David Ardhian

Oleh David Ardhian, alumni Institut Pertanian Bogor (IPB) yang menjadi peneliti di kini aktif mengelola lembaga Koalisi Rakyat untuk Kedaulatan Pangan (KRKP) sebagai Ketua Dewan Pakar.

Seorang anak SD duduk ceria menunggu kotak makan bergizi gratis dari pemerintah. Namun beberapa jam kemudian, ia terkulai lemas di puskesmas dengan perut meringis kesakitan. Nahas, kotak makanan yang katanya sehat dan bergizi justru membuat tubuhnya keracunan.
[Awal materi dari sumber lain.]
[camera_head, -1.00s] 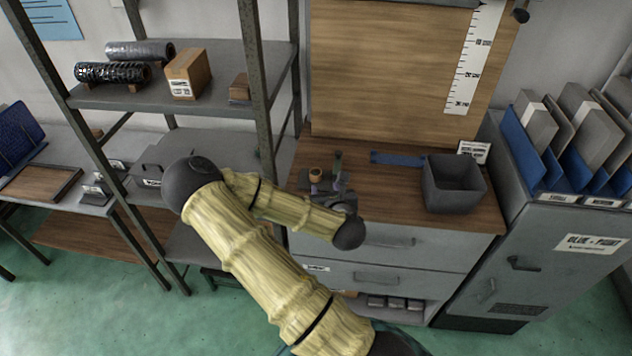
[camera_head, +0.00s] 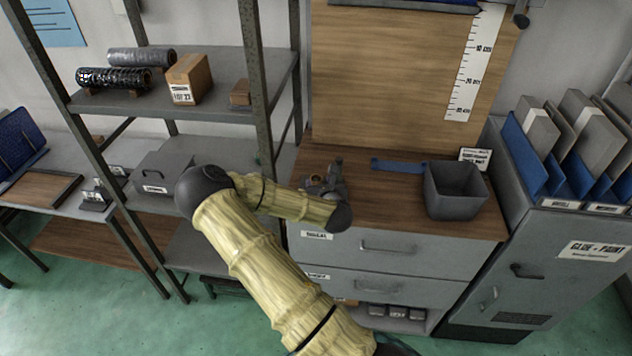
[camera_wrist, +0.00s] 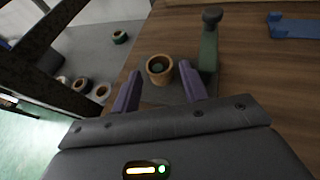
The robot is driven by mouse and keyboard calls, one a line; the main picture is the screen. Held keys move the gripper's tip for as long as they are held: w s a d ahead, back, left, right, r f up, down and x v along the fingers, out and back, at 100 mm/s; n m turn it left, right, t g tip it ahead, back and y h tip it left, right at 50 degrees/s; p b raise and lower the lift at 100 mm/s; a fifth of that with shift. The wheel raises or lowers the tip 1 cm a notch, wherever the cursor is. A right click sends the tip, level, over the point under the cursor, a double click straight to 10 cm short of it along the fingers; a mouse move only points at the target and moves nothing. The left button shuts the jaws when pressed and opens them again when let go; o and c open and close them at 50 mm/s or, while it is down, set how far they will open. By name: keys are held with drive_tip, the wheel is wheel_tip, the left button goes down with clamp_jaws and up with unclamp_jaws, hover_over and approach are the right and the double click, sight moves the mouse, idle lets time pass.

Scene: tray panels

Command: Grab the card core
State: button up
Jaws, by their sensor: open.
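The card core is a short brown cardboard ring (camera_wrist: 160,69), upright with its open end up and a dark hollow. It stands on a dark plate on the wooden worktop. In the wrist view my gripper (camera_wrist: 160,75) is open, with one purple finger on each side of the core in the picture. I see no finger touching it, and how far down the fingers reach beside it is unclear. In the head view my gripper (camera_head: 325,185) is over the left front part of the worktop and largely hides the core.
A green post with a dark knob (camera_wrist: 209,45) stands close to the right finger. A blue holder (camera_wrist: 293,26) lies farther right. A grey open bin (camera_head: 455,190) stands on the right of the worktop.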

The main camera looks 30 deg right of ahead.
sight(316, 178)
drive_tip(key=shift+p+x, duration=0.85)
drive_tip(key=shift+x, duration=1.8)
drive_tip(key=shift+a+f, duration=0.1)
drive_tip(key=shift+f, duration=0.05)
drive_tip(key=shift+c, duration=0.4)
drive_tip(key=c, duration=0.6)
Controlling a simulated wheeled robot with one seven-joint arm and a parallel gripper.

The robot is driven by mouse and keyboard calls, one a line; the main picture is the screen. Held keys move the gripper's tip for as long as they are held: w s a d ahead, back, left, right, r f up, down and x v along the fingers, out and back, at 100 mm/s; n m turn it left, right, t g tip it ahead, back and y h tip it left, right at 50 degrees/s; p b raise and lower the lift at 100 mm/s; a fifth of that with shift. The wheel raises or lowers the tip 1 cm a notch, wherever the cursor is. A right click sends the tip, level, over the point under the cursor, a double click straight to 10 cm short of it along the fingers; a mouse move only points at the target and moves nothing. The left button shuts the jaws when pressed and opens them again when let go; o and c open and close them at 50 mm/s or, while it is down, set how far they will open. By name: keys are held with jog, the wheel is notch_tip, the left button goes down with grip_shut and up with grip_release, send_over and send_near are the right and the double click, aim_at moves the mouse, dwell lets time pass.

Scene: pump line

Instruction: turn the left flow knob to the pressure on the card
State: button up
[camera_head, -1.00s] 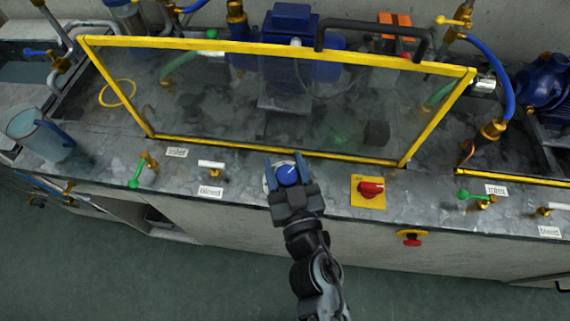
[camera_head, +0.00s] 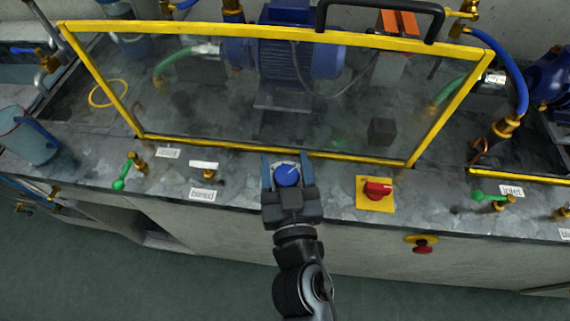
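The blue flow knob (camera_head: 287,176) with a pale pointer line sits on a light round dial on the bench top, just in front of the yellow-framed guard. The pointer slants up and to the right. My gripper (camera_head: 287,168) is over the knob, with one finger on each side of it. The fingers look spread, with the knob between them; whether they touch it I cannot tell. I cannot make out a pressure card or a gauge in this view.
A clear guard in a yellow frame (camera_head: 270,150) stands right behind the knob. A red switch (camera_head: 377,189) on a yellow plate is to the right, with a red stop button (camera_head: 422,246) below. A white-handled valve (camera_head: 205,167) and a green-handled valve (camera_head: 124,178) are to the left.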

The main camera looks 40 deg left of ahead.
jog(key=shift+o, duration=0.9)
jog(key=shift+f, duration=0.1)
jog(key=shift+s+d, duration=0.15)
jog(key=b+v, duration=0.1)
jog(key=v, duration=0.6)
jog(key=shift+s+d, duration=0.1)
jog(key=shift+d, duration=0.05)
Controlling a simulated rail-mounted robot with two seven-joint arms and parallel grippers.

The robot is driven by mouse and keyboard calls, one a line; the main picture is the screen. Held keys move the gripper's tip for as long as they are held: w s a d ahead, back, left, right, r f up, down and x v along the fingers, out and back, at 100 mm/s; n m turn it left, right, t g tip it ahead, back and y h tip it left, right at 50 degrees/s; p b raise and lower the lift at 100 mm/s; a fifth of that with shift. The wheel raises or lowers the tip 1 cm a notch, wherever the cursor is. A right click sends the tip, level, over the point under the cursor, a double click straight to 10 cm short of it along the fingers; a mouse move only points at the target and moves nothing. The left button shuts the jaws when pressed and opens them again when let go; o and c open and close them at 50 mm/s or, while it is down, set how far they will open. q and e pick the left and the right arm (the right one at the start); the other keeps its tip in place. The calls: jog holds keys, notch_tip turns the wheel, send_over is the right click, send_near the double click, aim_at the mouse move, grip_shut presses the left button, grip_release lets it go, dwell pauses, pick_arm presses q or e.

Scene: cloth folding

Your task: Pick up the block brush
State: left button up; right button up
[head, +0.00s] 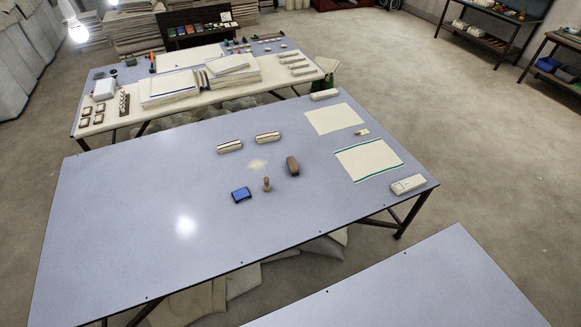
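On the blue-grey table (130,220) lies a brown, rounded wooden block (293,166), which looks most like the block brush; its bristles cannot be made out. It sits right of a pale crumb-like patch (257,165) on the tabletop. Nothing is touching it. Neither of my grippers shows in the head view.
Near the block stand a small wooden stamp (267,185) and a blue pad (241,195). Two striped pale bars (229,146) lie behind. Cream cloths (368,160) and white blocks (408,184) are at the right. The table's left half is clear.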

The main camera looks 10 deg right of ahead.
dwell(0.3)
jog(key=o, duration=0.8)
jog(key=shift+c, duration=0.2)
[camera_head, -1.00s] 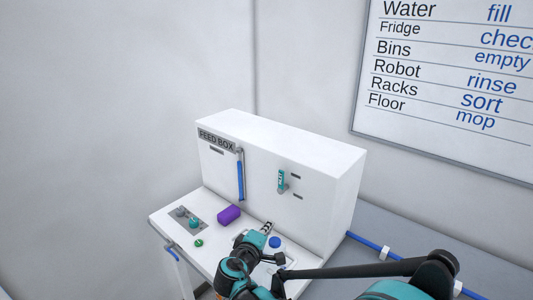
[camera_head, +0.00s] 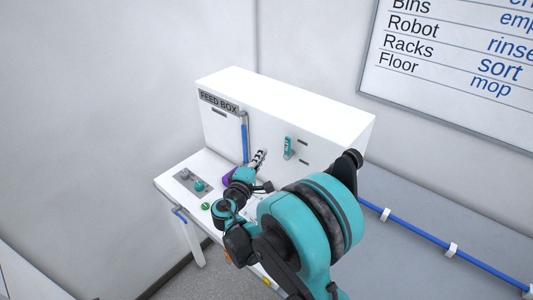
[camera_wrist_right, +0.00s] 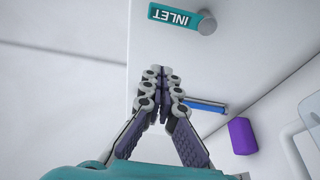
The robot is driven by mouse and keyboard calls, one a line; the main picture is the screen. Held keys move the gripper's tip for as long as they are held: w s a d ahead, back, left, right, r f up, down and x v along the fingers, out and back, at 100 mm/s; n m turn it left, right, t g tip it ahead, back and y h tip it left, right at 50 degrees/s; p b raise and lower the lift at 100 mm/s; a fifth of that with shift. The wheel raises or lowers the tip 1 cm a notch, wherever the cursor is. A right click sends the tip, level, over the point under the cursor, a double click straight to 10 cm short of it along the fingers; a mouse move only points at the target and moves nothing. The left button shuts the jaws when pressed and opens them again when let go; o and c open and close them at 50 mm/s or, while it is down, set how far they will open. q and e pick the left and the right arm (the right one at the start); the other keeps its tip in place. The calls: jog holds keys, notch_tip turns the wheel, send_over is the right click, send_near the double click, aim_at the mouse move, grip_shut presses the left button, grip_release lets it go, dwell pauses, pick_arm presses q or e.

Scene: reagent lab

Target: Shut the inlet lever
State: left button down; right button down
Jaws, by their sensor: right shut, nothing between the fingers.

Tragedi semacam ini bukan sekadar insiden teknis, melainkan cermin dari paradigma using. Negara masih melihat anak sebagai obyek yang perutnya harus diisi, bukan sebagai subyek yang berhak atas pengalaman pangan yang sehat, bermartabat, dan penuh makna.

Pertanyaan penting muncul: apakah yang kita butuhkan adalah “makan di sekolah” atau “pangan sekolah”? Sekilas sama, namun sesungguhnya membawa filosofi yang berbeda.

Makan di sekolah, seperti model MBG (Makan Bergizi Gratis), adalah warisan logika lama. Negara atau penyedia tertentu membagikan makanan, sekadar memastikan anak tidak lapar saat belajar. Logikanya karitatif dan kontrol, hanya cocok untuk masa krisis dan bantuan kemanusiaan seperti di kamp pengungsi.

Pangan sekolah, sebaliknya adalah lompatan paradigma. Ia membangun ekosistem pangan sehat di sekolah. Mulai dari edukasi gizi, kebun sekolah, dapur sekolah, keterlibatan UMKM lokal, hingga hubungan langsung dengan petani produsen pangan. Di sini, sekolah menjadi katalisator transformasi sistem pangan, bukan gudang distribusi kotak makanan.

Dianggap Kuno

Ilustrasi MBG

Mengapa model makan di sekolah dianggap kuno ?. Karena lahir dalam situasi krisis.

Pada abad ke-19 di Eropa, program makan sekolah hadir sebagai penopang kelas pekerja miskin yang tak mampu memberi makan anak-anaknya. Di Amerika, pada masa Depresi Besar, makan sekolah dipakai sebagai jalan keluar mengatasi surplus pertanian dan mencegah kelaparan. Semua berangkat dari logika darurat: “isi perut anak agar bisa bertahan hidup dan belajar.”

Tetapi dunia berubah. Tantangan gizi anak kini jauh lebih kompleks. Indonesia, misalnya, menghadapi triple burden of malnutrition : stunting karena kekurangan gizi, obesitas akibat pangan ultra-proses murah, dan anemia karena kekurangan zat gizi mikro. Masalah ini bukan sekadar soal perut kosong, tetapi soal pola makan, keberagaman pangan, dan relasi kita dengan sistem pangan global.

Banyak negara menunjukkan bahwa pangan sekolah bukan sekadar distribusi makanan.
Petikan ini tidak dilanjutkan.